Note that you can measure CPU queue time accurately from the ETW events, an important indicator of processor contention when the processor becomes saturated. As illustrated in Figure 4, the transition from the Wait state to the Ready state is marked by a ReadyThread event record. The time between the ReadyThread event and a subsequent CSwitch event marking its transition to Running is one form of CPU Queue time. A second form of CPU queue time is the time between a CSwitch(…,out,WaitReason,…) where the WaitReason is either a Preempt or time-slice quantum expiration and a subsequent re-dispatch. Both forms of CPU queue time can be measured accurately using ETW.

When precision in understanding patterns of CPU consumption is required, post-processing the ETW context switching event stream is a much better way to proceed than attempting to use the Windows % Processor Time performance counters. Measuring CPU consumption from the context switch events is considerably more precise than, for example, the Windows performance counter data available in Perfmon that report processor utilization at the system and process level based on processor state sampling. Such high precision measurements are not always required, of course, and processing the ETW context switching event stream is relatively expensive due to the extremely high volume of trace data that you must deal with.
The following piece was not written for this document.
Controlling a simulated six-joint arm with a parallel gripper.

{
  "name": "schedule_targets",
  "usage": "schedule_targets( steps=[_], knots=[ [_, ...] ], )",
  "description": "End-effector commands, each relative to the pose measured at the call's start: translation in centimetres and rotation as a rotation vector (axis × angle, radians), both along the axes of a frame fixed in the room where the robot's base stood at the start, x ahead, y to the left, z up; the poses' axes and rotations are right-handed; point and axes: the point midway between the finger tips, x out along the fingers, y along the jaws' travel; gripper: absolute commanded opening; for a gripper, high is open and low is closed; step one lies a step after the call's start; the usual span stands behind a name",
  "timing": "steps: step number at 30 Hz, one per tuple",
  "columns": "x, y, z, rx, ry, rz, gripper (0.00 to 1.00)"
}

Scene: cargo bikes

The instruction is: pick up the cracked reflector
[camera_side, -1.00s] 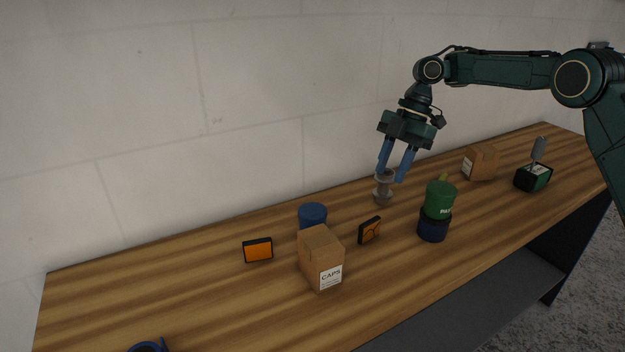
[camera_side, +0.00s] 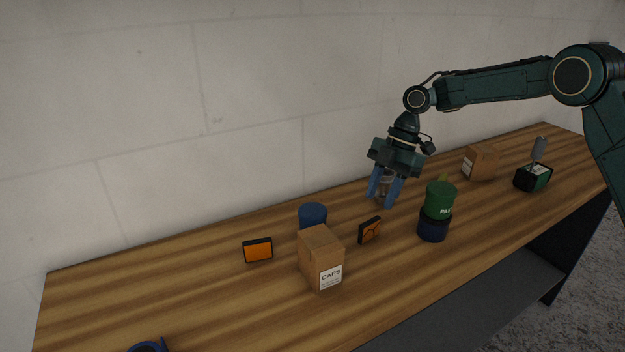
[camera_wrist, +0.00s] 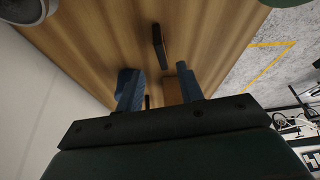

Figure 6 illustrates several of the CPU utilization graphs that xperfview creates from the context switch event stream. To help make the graph more readable, I filtered out Idle time calculation for all but two of the logical processors on this machine. (The machine illustrated has 8 logical CPUs.) To gain insight into what high priority Interrupt Service Routines (ISRs) and DPCs are running, ISR and DPC events should also be gathered, which the DiagEasy event profile in xperf does automatically. (Windows device driver developers are very interested in them. For an example, see this blog posting discussing using the xperf ETW utility to capture CPU consumption by the TCP/IP network driver stack.)


Figure 7. The CPU Scheduling Aggregate Summary Table calculated by xperfview. The results of these calculations closely resembles the rolling one-minute calculation reported by the Resource Monitor in Figure 5.